Incentive bonuses and taxes
Leslie
1,729 Posts
We started a perfect attendance program the last quarter of 2002. Now that it's time to hand out the cash, the HR manager wants to run it through payroll so it is added to the employee's gross and taxed. This seems crazy to me and a lot of extra work, plus the employee doesn't get the amount they were promised. Is it necessary? If it matters, I'm in Arizona.
Comments
Brad Forrister
Director of Publishing
M. Lee Smith Publishers
Keep in mind that the supplemental flat tax rate applies to bonuses.
Let's say they earned $130 attendance bonus for the quarter. (I can do the math this way.) The effect of the bonus was to add $10 of "wages" to each week of the quarter, or $0.25 per hour to a 40-hour worker.

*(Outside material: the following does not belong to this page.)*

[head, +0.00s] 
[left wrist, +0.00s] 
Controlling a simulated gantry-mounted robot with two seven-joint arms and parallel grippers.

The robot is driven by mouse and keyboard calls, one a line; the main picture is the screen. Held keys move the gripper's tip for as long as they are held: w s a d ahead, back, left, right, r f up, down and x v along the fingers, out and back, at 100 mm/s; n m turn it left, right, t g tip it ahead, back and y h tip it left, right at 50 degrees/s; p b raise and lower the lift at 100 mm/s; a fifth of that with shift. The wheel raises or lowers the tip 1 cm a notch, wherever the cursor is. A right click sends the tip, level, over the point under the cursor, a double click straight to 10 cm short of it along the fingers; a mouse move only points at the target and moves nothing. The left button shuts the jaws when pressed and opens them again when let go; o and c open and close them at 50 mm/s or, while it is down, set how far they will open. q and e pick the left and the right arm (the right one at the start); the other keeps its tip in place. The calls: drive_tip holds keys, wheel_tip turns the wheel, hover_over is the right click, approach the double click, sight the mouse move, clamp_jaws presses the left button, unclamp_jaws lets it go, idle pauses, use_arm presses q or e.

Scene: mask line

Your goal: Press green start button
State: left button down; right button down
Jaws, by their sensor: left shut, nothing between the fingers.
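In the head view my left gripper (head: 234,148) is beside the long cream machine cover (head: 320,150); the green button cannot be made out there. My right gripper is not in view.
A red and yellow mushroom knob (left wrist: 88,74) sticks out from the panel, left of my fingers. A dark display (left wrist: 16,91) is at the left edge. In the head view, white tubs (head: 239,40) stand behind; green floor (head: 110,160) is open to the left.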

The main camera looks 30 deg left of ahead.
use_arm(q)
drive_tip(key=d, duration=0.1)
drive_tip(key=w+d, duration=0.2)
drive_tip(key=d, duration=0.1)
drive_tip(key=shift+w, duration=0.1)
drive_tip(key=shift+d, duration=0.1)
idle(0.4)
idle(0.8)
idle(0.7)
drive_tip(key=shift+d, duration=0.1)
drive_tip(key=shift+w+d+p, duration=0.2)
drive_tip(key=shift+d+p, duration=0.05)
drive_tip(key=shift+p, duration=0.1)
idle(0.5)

For each week during which they had overtime, you now owe $0.125 (in other words, the overtime premium of one-half the wage "increase") per hour of overtime worked.
Do many companies do this? I dunno, but that's between you and the DOL. If the amount you pay is smaller than my example, you may find protection in the de minimis clauses that NaeNae55 cited.
The safe-harbor alternative is to calculate the bonus as "x-percent" of wages, including overtime, paid during the quarter. If you pay cash, you still have the tax withholding issue, no matter what.
Those darn HR managers are always raising a stink, huh?